Lords amendments 157 to 182.
Lords amendment 183, and Government motion to disagree.
Lords amendment 184, and Government motion to disagree.
Lords amendment 185, and Government motion to disagree.
Lords amendments 186 to 208.
Lords amendments 211 to 244.
The Higher Education and Research Bill sets out the most significant legislative reforms of the sector for 25 years. The world of higher education has changed fundamentally since the Further and Higher Education Act 1992, leaving a regulatory system that is complex, fragmented and out of date. The sector has consistently called for new legislation to update the regulatory framework and just yesterday the two main sector groups, Universities UK and GuildHE, reiterated their full support for this important legislation.
Given its scale and importance, this Bill has understandably received robust and constructive debate as it has progressed through this House and the other place. I would like to put on record my thanks to all Members and noble Lords who have engaged with it during the process, throughout which we have listened, reflected and responded. This group includes no fewer than 240 amendments agreed in the other place which strengthen and improve the drafting of the Bill.

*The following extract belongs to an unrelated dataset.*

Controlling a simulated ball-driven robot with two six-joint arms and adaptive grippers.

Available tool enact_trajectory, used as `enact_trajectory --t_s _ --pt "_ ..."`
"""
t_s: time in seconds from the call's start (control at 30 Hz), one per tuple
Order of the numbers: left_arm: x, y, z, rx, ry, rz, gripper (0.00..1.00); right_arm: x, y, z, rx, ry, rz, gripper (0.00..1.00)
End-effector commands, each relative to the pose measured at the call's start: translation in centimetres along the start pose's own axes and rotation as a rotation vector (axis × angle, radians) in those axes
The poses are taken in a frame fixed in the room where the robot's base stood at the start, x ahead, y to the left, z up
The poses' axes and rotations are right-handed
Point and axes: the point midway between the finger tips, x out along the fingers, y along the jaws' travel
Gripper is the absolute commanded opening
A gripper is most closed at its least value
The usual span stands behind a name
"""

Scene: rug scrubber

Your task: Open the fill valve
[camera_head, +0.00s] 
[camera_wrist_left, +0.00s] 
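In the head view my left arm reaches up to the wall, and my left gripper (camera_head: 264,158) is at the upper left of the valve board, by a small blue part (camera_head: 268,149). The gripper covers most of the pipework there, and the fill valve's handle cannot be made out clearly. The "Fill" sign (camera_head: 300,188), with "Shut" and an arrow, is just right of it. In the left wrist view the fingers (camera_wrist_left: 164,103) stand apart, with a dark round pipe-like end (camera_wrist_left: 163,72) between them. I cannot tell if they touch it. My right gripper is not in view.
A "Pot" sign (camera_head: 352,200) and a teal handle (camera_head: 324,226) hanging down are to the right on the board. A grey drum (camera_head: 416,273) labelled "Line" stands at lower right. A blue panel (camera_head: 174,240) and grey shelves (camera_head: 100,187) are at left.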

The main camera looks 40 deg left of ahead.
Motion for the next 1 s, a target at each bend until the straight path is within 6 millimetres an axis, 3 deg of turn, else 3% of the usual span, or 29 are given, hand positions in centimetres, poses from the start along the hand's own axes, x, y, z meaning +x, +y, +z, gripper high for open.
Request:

They cover a range of issues including institutional autonomy, the inclusion of collaboration and diversity of provision in the Office for Students’ duties, student transfer and accelerated degrees. The other place also agreed amendments to strengthen the research provisions in the Bill, including putting the Haldane principle into legislation for the very first time. Today, I am pleased to show once again that we are willing to engage and respond. I hope that hon. Members will bear with me if I speak at some length: there are many important points that I would like to set out clearly.
Turning first to Lords amendment 1, we listened carefully to the debate in the other place about the role and functions of universities. At its heart was the importance of protecting institutional autonomy, which we fully support. We responded to this with a significant package of amendments designed to provide robust and meaningful protection of institutional autonomy across the whole of the Bill, which I was pleased to see receive support from all parties. On the definition of a university, in a limited sense a university can be described as predominantly a degree-level provider with awarding powers. If we want a broader definition, we can say that a university is also expected to be an institution that brings together a body of scholars to form a cohesive and self-critical academic community to provide excellent learning opportunities for people. We expect teaching at such an institution to be informed by a combination of research, scholarship and professional practice. To distinguish it from what we conventionally understand a school’s role to be, we can say that a university is a place where students are developing higher analytical capacities: critical thinking, curiosity about the world and higher levels of abstract capacity in their analysis.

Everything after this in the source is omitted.